Idk, it's a tangent. I just need some sort of thing to actually look forward to in life, I have hobbies (copes) but it really isn't anything I'd be willing to die for y'know?
I need a reason to endure my dogshit life, something to wake up for and go "well, this makes it all fucking worth it.".
Well - and I'm not really a religious person / it's complicated, but I'm saying that to be clear I'm not proselytizing - the one thing that exploring religion (or active philosophies) can do for
some people is to orient them toward something other than themselves. That said, if it's not of interest, totally legit; not urging you to try it, just setting up my real point: I think it's a normal/ frequent human tendency to stare down into ourselves, our faults, tallying things we do or don't have in life, etc. And if you're (metaphorically...and literally, I suppose) staring down at your shoes (yourself) all the time, you're missing everything around you. It's like going to a beautiful overlook and, instead of feeling peace and awe at the beauty, continually thinking about your to-dos at home, assessing whether your clothes look as nice as the guy next to you, wishing you were in that happy family over there. Sometimes turning off the constant thinking and evaluation and instead just
being is the only way to go. It can require effort and practice to be able to look up and out, as well as a committed intention to cut the noise and brave or seek a quiet mind. But a quiet mind can be remarkably refreshing and restorative.
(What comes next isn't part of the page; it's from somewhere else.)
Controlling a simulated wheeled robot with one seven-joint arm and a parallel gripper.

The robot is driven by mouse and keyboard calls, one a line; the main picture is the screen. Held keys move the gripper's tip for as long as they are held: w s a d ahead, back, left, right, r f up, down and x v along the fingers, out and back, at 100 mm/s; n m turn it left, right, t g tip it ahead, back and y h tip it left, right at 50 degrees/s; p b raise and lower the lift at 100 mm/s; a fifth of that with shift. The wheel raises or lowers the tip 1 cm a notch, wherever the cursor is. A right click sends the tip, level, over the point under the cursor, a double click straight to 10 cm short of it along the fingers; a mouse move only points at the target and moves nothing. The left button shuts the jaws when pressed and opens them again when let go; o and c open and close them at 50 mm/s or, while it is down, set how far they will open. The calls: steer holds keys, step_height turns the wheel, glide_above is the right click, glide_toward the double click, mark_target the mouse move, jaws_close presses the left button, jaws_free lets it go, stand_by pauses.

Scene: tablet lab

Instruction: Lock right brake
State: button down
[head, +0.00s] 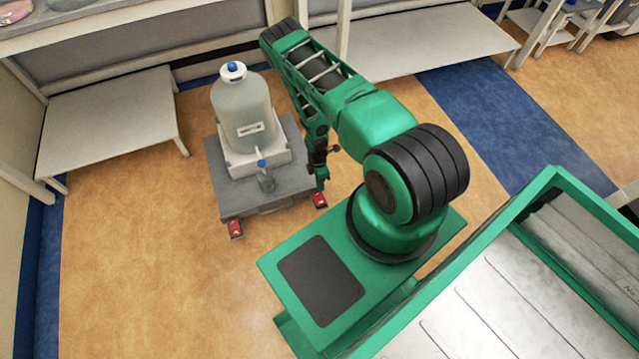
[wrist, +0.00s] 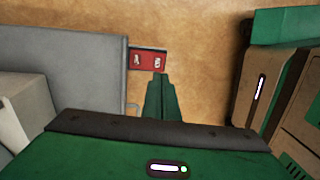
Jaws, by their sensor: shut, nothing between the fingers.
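A grey cart (head: 235,194) stands on the floor and carries a large translucent bottle (head: 243,107). Two red brake pedals show at its near edge: the left one (head: 235,228) and the right one (head: 320,200). In the wrist view the right brake pedal (wrist: 148,61) sticks out past the corner of the cart (wrist: 85,62), with white marks on it. My gripper (wrist: 161,80) is shut and empty, its fingertips just at the near edge of that pedal in the picture. I cannot tell whether they touch. In the head view my gripper (head: 319,172) is beside the cart's right side, just above the right pedal.
The bottle sits on a white base (head: 257,160) with a small tap (head: 265,180) at the front. A low white shelf (head: 110,125) stands at left, another (head: 430,45) behind. Open tan floor (head: 140,250) lies left and in front of the cart.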

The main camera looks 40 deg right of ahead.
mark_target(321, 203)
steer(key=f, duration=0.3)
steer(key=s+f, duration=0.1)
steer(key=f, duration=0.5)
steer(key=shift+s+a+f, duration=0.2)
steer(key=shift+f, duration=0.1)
Similarly, since you mention them, some hobbies pass the time, and some are real passions, or at least absorbing (=/= drowning the noise with noise, avoidance). No idea your hobbies, but I'd encourage you to try out some things that maybe take some concentration and slow development (idk*, drawing or tennis, or meditation or woodworking or birdwatching - something accessible to beginners but with infinite room for growth), and see if anything hits you on a "more than passing time" level.
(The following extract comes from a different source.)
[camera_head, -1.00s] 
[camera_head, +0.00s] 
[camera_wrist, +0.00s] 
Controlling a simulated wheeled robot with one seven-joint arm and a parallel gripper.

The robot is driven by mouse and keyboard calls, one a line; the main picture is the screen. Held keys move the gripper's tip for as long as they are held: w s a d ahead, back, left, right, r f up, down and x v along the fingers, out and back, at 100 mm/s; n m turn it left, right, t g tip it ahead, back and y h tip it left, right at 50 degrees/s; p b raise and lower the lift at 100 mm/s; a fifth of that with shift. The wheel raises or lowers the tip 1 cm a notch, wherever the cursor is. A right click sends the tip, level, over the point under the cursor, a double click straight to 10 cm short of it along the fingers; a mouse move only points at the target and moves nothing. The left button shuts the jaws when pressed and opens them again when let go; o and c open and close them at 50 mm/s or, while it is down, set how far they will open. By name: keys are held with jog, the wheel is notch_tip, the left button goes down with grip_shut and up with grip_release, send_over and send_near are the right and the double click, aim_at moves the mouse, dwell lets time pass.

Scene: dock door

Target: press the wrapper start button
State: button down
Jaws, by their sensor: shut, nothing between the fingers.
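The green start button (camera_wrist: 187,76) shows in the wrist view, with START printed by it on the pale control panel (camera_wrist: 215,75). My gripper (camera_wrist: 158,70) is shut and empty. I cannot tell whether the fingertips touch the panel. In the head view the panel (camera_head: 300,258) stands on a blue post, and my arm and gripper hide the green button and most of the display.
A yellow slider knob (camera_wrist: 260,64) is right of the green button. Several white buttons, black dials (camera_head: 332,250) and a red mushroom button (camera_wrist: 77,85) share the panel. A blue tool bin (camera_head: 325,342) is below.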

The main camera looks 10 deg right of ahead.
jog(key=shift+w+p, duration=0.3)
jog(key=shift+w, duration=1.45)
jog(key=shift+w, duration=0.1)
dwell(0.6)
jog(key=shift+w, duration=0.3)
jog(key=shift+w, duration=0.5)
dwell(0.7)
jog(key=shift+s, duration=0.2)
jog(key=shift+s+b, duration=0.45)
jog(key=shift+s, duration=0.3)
* I'm aware my random examples may be a million miles from any shade of interesting to you. My point was a few examples of a few things that are, like I said, pretty easy to try out, with plenty of places and ways to get some exposure, knowledge or training (or just test out), and that can be really enjoyable whether you're great at them or not. But I would also suggest maybe trying a few things that are atypical for you; it could be that you've been neglecting whole parts of your inner self that might really like or find some meaning in some different things.
I'm a dabbler - I love a LOT of things. Some things I'm really into and/ or very good at (some with effort and some just banking on whatever natural talent I might have for them). Other things I really like but stay mid-to-above average at at best, because I only sporadically put in focused effort. Some things I'll probably never be skilled at but do them anyway now and then (bc why not), and that's fine by me. Some things I've tried multiple times (bc I want to like them/ be good at them) but they just don't really click or catch my interest..
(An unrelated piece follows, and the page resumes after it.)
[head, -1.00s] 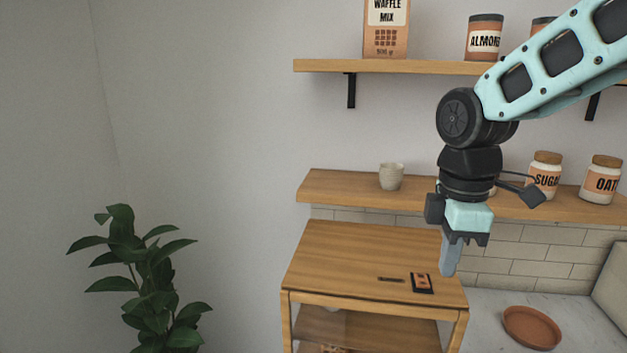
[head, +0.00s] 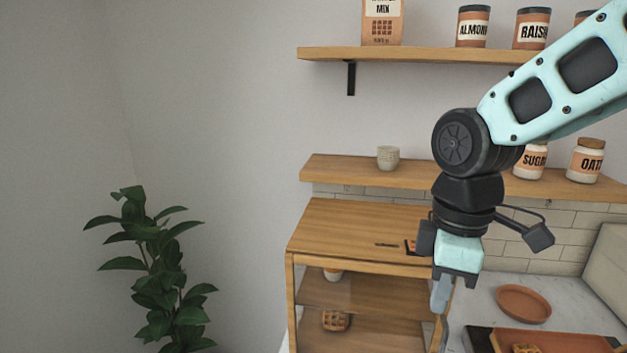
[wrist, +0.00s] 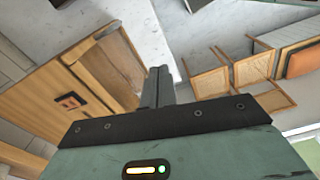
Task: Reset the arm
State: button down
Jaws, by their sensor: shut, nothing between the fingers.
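My gripper (head: 441,292) hangs below my bent arm in the head view, pointing down in front of the right side of the wooden cabinet (head: 350,224). Its fingers are shut with nothing between them. In the wrist view the closed fingers (wrist: 158,86) reach out past the dark gripper mount, with the cabinet (wrist: 80,78) to their left. The gripper partly hides the cabinet's right edge in the head view.
A waffle (head: 336,321) sits inside the cabinet. A round terracotta plate (head: 523,303) and a wooden tray (head: 560,341) are on the counter at right. A cup (head: 388,158) and jars stand on the lower shelf (head: 345,172). A plant (head: 155,270) is at left.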

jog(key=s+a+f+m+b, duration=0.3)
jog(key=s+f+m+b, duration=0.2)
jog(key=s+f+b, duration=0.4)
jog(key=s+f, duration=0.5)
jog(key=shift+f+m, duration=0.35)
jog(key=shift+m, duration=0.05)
...point is, everything doesn't have to be heart-stopping, but by going a little wide/ different than the usual/ known, you might find one that is, or find a good mix that is very rewarding. It's all good, It's okay to suck if you really enjoy something, and it's OK to say, "not for me." But my personal philosophy is always to be open and curious; stagnation is death. And pushing a bit to try doing whatever seems even moderately interesting is a way potentially to find things that really do light your fire. And even though that's not necessarily "I Would Die 4 U" territory, those things can bring real meaning to life - and a respite from spinning around and around about ourselves and what's lacking. And a life built with enough stimulating (or benignly challenging) facets to it usually leads to increased contentment and ease, and the bad or sad things have less space to occupy and dominate.
Eta: congratulations
@Brett DeLawyer!!!! So happy for you & your family!